B.C. pot bears wake up with Charmin

It has been quite awhile since my previous post. I actually have a draft post from last November that didn’t get finished.  I have concentrated on the Dark Pine Photo blog, where some of my posts were connected to Media Literacy.  Today I had to share the following for the humour and as an example of how mass media can contain intended and unintended messages.I was reading the news on the  CBC news page and decided to check out the article, B.C. pot bears wake up with the munchies ( page & Video).

After reading the article I started the video, and that’s when things took an interesting turn. You see CBC, like many media online news  outlets, need advertising to cover costs and before the news item started I got a commercial.

Yes, it was the Charmin Bears spreading the word about Charmin Toilet Paper.

Now the commercials will rotate depending on viewer and how many times you watch the video. It was just the luck of the draw that it was the Charmin Bears and I just managed to catch an image before the commercial was over.

On one level this is just a bit of ironic juxtaposing of a headline and a commercial, but it is also an example of how easily mass media can alter an intended message. This is important both for advertisers and news media outlets. Awkward placed photos, headlines, and advertisements  have been appearing in a newspapers for years.
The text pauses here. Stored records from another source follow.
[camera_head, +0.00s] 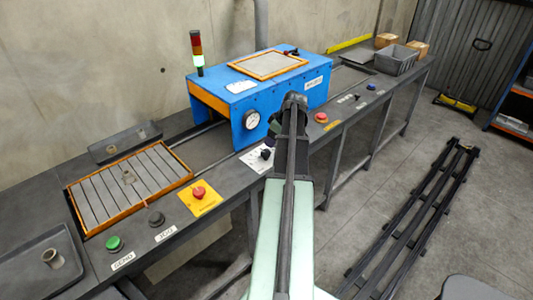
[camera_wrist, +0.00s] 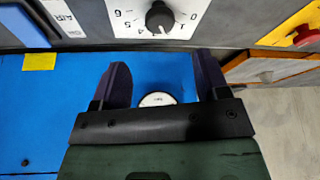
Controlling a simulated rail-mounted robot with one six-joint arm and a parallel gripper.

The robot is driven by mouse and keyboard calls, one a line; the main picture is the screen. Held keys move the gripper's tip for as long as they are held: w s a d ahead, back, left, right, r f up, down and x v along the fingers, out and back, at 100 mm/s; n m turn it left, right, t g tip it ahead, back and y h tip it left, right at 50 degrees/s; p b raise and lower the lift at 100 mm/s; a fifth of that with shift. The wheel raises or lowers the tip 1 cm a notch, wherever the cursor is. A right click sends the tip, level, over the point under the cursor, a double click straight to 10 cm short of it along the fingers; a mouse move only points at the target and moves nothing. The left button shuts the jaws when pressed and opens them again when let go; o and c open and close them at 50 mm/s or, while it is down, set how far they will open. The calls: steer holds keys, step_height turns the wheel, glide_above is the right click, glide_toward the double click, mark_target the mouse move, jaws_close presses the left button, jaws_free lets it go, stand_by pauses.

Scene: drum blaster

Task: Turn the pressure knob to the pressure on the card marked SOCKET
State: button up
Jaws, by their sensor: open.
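The pressure knob (camera_head: 266,154) is black and sits on a white dial plate (camera_head: 256,159) in front of the blue machine. In the wrist view the knob (camera_wrist: 159,17) is at the top edge, with numbers around it on the dial. My gripper (camera_wrist: 162,72) is open and empty, its two dark fingers apart and short of the knob in the picture. The round pressure gauge (camera_head: 252,119) is on the machine's front; it also shows between my fingers in the wrist view (camera_wrist: 157,99), partly hidden. I can read no card marked SOCKET.
The blue machine (camera_head: 285,95) stands behind the bench front. Red buttons (camera_head: 199,192) and (camera_head: 321,118) lie on either side along the bench. A slatted orange-framed tray (camera_head: 128,182) is at left. A yellow note (camera_wrist: 39,61) is on the blue surface. A grey bin (camera_head: 394,60) stands far right.

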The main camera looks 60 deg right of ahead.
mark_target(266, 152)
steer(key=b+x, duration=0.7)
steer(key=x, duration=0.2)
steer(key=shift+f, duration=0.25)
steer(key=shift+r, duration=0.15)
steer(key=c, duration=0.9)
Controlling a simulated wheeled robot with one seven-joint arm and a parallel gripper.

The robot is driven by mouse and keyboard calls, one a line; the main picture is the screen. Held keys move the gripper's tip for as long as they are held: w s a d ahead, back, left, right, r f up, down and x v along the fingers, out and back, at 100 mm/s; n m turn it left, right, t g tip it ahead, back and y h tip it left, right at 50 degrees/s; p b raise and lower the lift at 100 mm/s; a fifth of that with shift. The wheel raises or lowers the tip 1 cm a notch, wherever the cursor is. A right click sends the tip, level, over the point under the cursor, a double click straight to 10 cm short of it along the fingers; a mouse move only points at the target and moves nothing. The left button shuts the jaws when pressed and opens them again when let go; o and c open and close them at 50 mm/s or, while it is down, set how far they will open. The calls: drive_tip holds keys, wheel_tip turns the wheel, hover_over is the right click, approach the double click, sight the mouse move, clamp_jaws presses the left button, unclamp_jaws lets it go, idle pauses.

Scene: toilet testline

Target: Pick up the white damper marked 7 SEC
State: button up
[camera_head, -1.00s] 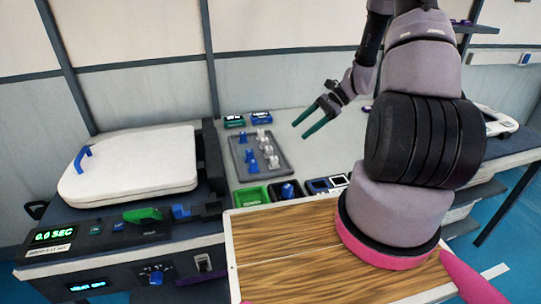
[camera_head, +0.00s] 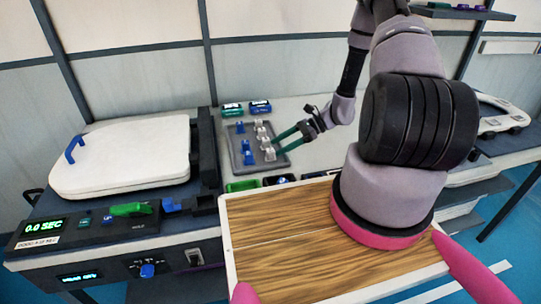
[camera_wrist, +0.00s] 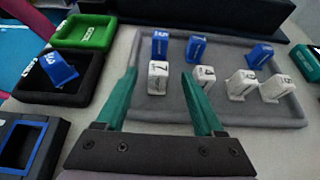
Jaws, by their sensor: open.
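The white damper marked 7 (camera_wrist: 158,78) stands upright at the left end of the white row in the wrist view. It stands on a grey tray (camera_wrist: 285,112). In the head view it appears to be the front white damper (camera_head: 269,154). My gripper (camera_wrist: 160,75) has its green fingers apart and empty, with the damper appearing between the fingertips in the wrist view. Whether the fingers flank it at its height or are short of it cannot be told. In the head view my gripper (camera_head: 277,143) reaches over the tray's right side.
Several other white dampers (camera_wrist: 205,77) stand close to the right of the 7 one. A blue row (camera_wrist: 196,48) stands behind. A green bin (camera_wrist: 85,33) and a black bin (camera_wrist: 80,90) holding a blue damper lie left of the tray.

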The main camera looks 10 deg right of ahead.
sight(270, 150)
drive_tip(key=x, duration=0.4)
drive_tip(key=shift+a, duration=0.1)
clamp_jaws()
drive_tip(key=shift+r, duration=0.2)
They have given us chuckles and in some cases caused newspapers to issue apologies.

With other forms of media the problem gets worse.  A poorly placed TV commercial can ruin the tone of the show and turn off a potential customer, or it can make your product look ridiculous to the point of altering the perception of the brand and the product. Once marketing moves into the digital realm, control becomes an even bigger problem. Anyone can capture  such a moment and share it with the rest of the online community.   …..Oh dear me.

Two final points: 1.   I miss  Mr. Whipple.

2. CBC has put the Age of Persuasion online. The Age of Persuasion explores the countless ways marketers permeate your life, from media, art, and language, to politics, religion, and fashion.